I guess it’s safe to say it was bound to happen, given a variety of factors that include but aren’t limited to more weekend visitors to the region, second homeowners extending time spent on the North Fork and a resurgent downtown Riverhead. Aside from providing more options for hungry North Forkers, these additions also mean a more thriving business community composed of an increasingly diverse group — in age, race and ethnicity — of entrepreneurs.

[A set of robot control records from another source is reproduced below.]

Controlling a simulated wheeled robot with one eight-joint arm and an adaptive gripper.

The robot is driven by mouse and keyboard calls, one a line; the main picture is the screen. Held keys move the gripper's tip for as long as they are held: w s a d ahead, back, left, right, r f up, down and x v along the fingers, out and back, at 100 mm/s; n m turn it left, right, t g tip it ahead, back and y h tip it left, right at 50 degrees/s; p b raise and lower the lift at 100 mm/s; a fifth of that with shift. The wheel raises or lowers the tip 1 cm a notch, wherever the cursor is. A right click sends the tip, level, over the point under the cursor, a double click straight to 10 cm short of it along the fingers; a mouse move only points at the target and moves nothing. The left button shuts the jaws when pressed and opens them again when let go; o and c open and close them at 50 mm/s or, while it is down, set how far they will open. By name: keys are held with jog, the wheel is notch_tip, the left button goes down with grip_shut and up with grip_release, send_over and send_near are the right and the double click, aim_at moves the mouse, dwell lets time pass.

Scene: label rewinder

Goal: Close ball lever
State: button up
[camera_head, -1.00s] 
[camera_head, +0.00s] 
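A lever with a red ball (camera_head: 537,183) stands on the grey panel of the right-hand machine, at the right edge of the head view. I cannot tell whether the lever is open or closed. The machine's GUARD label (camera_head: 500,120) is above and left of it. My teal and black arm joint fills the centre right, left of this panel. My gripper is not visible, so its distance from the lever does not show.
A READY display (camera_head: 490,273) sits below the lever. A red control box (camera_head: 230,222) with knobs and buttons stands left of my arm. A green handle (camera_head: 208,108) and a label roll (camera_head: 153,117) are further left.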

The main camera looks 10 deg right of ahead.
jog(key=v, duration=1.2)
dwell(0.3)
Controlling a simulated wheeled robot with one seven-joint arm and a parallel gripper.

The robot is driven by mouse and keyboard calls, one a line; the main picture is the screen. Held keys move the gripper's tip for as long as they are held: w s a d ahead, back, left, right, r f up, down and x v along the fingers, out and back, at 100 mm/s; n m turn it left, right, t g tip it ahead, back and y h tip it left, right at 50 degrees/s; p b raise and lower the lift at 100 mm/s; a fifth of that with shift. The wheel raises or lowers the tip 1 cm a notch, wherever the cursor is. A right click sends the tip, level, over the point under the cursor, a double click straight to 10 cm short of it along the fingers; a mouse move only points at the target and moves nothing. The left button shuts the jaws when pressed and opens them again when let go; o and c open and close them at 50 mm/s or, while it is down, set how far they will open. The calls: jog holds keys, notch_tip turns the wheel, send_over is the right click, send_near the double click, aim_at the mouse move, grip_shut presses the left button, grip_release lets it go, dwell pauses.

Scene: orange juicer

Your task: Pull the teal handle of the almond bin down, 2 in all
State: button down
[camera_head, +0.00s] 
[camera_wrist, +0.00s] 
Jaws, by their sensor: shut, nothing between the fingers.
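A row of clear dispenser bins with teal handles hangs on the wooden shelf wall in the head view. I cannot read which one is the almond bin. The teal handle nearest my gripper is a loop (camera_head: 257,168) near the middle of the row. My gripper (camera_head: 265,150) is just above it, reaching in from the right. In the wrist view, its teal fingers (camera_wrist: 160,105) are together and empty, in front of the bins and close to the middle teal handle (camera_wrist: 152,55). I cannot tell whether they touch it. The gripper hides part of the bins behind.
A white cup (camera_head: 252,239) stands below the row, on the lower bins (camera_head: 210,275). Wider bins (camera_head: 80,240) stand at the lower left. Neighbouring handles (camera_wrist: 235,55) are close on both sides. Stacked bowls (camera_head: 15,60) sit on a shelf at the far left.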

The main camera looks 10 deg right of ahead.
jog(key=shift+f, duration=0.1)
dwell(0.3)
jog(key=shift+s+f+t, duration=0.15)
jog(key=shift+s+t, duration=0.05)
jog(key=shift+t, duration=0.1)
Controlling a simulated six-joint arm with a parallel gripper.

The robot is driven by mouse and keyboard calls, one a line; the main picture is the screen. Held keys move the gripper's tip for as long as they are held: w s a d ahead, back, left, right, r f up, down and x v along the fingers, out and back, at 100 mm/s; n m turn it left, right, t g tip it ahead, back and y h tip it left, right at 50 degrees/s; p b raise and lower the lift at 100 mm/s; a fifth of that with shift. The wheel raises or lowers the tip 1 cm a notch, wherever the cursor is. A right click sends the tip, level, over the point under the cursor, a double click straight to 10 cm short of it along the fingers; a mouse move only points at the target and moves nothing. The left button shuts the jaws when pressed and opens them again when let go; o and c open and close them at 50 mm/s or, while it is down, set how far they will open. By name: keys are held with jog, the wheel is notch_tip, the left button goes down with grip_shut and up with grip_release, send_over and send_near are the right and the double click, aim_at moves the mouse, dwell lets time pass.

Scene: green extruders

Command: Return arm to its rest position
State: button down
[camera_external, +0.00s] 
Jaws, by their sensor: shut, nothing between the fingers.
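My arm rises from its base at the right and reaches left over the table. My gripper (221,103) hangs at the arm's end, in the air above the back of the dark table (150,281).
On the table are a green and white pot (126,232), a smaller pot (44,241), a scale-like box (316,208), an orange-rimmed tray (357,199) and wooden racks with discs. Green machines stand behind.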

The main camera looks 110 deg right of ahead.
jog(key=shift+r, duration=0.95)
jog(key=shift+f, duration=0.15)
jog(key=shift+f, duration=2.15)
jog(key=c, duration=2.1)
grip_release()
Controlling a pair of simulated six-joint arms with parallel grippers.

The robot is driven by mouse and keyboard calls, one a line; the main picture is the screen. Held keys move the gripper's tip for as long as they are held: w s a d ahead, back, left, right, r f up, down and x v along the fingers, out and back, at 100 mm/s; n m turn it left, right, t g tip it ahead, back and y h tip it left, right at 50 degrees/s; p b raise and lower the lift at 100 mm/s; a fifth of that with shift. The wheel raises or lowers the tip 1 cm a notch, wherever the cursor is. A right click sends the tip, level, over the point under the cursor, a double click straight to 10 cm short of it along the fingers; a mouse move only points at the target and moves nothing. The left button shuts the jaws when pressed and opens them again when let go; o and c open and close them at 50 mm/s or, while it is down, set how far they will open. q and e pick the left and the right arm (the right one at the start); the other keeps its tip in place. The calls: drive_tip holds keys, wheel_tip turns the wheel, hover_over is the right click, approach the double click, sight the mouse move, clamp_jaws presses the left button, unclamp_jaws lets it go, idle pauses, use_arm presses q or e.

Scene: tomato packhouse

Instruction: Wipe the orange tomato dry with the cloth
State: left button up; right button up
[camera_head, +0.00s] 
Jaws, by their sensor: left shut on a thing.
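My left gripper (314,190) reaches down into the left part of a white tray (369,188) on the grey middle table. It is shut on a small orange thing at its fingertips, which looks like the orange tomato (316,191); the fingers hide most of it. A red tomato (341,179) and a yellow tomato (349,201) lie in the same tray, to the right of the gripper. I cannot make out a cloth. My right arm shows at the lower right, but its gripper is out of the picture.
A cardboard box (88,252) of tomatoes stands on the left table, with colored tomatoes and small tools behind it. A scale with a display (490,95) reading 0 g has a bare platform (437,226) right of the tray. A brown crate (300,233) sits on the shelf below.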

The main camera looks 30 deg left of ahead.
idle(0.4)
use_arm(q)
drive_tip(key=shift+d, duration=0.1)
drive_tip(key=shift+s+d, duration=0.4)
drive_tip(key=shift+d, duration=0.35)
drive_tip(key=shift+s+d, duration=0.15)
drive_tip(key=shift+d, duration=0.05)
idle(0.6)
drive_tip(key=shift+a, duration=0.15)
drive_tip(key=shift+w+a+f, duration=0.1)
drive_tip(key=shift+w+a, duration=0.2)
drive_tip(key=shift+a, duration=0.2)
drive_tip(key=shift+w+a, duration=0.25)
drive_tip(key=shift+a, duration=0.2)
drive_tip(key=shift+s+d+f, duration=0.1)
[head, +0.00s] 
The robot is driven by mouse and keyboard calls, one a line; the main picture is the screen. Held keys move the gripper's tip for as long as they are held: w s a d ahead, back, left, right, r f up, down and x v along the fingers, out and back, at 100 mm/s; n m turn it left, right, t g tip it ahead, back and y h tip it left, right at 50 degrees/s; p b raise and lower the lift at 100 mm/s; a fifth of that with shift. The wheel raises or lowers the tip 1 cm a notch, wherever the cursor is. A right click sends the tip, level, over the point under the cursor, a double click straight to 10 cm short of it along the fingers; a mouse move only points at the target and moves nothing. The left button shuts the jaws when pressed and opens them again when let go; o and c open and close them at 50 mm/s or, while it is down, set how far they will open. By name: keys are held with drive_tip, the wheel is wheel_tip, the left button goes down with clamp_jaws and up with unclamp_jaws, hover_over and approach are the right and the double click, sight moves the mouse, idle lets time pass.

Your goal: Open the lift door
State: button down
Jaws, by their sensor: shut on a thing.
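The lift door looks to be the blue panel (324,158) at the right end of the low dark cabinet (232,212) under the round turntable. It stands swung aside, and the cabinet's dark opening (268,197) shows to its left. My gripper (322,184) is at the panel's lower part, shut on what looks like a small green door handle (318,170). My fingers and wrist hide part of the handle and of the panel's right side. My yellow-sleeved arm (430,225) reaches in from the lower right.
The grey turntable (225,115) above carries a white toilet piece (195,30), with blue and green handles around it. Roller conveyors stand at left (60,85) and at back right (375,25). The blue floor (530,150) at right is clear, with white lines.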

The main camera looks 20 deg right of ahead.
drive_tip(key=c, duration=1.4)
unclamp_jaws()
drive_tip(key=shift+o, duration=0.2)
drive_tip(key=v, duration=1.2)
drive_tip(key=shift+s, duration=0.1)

Some are fledgling, like Gula Gula owner Luchi Masliah, who gained a local following serving up empanadas at the Riverhead Farmers Market, and some are more experienced, like lifelong Riverheader and well-known caterer Leroy Hines. Mr. Hines had been a fixture at local fairs and markets for 28 years before opening his first brick-and-mortar East Main Street restaurant this past weekend. It appeared this week that his timing couldn’t have been better, as the eatery was packed when we visited for lunch on Monday. I ordered a more modern variation on the American sandwich: a wrap.

Now, before you call me a sandwich sellout and a hippie, this particular wrap was stuffed with crispy fried chicken, cheese, lettuce and tomatoes and came with a spicy mustard dipping sauce. No goat cheese, heirloom eggplants or transparent dressing to be found here.

Of course, there’s always room for improvement in our little lunchtime Mecca. So I’m putting a very public call out here for a made-to-order, gourmet hamburger joint. It’s a guaranteed success.